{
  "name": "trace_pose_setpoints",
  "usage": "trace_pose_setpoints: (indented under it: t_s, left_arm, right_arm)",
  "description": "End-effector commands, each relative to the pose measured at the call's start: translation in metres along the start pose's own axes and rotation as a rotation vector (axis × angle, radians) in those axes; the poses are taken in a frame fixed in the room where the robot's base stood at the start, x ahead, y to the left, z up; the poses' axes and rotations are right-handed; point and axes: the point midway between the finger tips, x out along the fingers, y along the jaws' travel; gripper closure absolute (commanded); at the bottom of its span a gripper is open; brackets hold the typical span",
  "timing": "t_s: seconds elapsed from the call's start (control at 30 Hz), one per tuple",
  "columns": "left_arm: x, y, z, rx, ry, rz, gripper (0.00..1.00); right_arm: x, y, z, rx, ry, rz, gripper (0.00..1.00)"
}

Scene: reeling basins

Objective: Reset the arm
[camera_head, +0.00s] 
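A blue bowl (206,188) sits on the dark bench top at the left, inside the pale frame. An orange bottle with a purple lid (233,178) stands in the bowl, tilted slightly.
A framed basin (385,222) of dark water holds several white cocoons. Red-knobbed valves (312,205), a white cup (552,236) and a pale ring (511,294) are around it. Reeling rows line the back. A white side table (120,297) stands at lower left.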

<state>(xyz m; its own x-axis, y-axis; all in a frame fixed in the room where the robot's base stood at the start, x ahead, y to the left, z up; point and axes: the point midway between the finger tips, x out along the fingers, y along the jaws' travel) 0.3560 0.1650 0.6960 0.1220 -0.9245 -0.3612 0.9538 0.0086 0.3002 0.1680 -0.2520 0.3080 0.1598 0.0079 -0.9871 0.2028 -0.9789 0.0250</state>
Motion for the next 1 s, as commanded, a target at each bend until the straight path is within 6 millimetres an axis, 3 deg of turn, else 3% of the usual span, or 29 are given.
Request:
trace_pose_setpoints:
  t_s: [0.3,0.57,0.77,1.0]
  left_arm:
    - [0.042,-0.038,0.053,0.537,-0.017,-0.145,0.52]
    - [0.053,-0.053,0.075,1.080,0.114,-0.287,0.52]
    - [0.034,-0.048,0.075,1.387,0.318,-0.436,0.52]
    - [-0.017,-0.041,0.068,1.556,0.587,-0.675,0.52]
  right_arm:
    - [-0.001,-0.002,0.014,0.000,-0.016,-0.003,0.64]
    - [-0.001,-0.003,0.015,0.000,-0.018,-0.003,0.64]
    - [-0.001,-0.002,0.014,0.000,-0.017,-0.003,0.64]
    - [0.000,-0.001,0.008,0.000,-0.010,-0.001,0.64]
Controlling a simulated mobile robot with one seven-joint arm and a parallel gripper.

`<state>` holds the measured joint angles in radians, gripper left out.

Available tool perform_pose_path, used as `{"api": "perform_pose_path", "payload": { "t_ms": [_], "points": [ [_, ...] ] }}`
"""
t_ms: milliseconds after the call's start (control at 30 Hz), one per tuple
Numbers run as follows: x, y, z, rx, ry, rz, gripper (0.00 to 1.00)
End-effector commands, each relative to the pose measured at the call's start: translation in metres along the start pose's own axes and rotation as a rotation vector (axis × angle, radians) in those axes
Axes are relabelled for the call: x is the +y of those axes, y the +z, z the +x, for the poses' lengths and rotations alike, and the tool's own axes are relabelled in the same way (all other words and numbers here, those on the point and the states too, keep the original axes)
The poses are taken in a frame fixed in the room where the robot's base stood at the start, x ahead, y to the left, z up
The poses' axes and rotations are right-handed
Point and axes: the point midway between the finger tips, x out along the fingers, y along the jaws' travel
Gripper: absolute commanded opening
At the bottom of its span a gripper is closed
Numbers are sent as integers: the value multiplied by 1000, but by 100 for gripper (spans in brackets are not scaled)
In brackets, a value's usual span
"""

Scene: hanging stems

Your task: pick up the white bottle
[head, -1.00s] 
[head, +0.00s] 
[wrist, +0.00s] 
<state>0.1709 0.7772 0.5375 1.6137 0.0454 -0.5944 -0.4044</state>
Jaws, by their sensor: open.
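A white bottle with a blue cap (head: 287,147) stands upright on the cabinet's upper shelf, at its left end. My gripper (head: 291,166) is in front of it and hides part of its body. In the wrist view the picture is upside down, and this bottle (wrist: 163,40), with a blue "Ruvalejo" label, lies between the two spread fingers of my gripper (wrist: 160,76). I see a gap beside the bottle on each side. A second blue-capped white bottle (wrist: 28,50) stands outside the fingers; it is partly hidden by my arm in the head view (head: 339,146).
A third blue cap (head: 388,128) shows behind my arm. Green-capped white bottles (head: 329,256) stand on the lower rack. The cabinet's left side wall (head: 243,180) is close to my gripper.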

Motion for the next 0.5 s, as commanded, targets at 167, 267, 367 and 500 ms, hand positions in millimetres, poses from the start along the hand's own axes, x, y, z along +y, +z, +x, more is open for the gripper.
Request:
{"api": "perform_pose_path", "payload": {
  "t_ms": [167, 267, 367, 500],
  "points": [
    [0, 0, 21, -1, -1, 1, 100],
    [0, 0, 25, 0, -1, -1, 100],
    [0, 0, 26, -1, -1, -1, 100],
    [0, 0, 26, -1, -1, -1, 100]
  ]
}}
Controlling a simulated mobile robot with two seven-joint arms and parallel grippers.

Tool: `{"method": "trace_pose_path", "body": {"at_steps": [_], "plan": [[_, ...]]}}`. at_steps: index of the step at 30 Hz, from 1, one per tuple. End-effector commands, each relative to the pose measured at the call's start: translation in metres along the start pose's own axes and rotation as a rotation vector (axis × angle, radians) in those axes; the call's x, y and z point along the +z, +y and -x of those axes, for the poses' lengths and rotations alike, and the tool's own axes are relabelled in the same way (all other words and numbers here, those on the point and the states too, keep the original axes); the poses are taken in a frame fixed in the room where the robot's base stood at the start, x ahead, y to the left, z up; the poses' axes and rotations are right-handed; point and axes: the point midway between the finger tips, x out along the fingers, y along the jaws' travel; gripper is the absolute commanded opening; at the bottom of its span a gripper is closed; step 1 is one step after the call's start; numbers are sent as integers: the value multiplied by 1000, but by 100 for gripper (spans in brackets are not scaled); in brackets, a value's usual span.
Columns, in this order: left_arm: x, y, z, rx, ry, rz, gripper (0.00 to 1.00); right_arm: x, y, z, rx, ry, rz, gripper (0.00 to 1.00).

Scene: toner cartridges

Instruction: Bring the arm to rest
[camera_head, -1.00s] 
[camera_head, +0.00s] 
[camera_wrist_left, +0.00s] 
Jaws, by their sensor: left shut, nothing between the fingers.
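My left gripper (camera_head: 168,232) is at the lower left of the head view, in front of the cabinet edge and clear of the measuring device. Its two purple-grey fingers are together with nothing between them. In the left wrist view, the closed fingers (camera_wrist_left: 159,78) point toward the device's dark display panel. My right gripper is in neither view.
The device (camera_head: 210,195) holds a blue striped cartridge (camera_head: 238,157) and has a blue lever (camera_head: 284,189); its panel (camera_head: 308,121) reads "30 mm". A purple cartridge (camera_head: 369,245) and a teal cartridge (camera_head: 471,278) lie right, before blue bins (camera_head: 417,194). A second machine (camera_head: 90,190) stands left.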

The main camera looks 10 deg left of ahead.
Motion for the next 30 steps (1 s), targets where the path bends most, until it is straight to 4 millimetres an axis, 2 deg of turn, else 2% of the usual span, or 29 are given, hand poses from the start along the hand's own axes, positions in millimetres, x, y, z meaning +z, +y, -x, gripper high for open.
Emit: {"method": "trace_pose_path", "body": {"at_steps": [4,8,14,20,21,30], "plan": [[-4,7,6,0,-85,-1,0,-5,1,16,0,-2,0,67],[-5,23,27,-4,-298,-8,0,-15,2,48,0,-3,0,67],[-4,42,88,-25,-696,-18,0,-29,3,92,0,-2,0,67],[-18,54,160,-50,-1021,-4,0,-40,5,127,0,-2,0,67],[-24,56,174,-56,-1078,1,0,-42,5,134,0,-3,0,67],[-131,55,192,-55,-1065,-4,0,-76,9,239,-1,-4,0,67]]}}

TASK INSTRUCTIONS:
Copy out all lines where the word "else" appears.

FULL ANSWER:
Motion for the next 1 s, as commanded, a target at each bend until the straight path is within 6 millimetres an axis, 3 deg of turn, else 3% of the usual span, or 29 are given.
Motion for the next 30 steps (1 s), targets where the path bends most, until it is straight to 4 millimetres an axis, 2 deg of turn, else 2% of the usual span, or 29 are given, hand poses from the start along the hand's own axes, positions in millimetres, x, y, z meaning +z, +y, -x, gripper high for open.

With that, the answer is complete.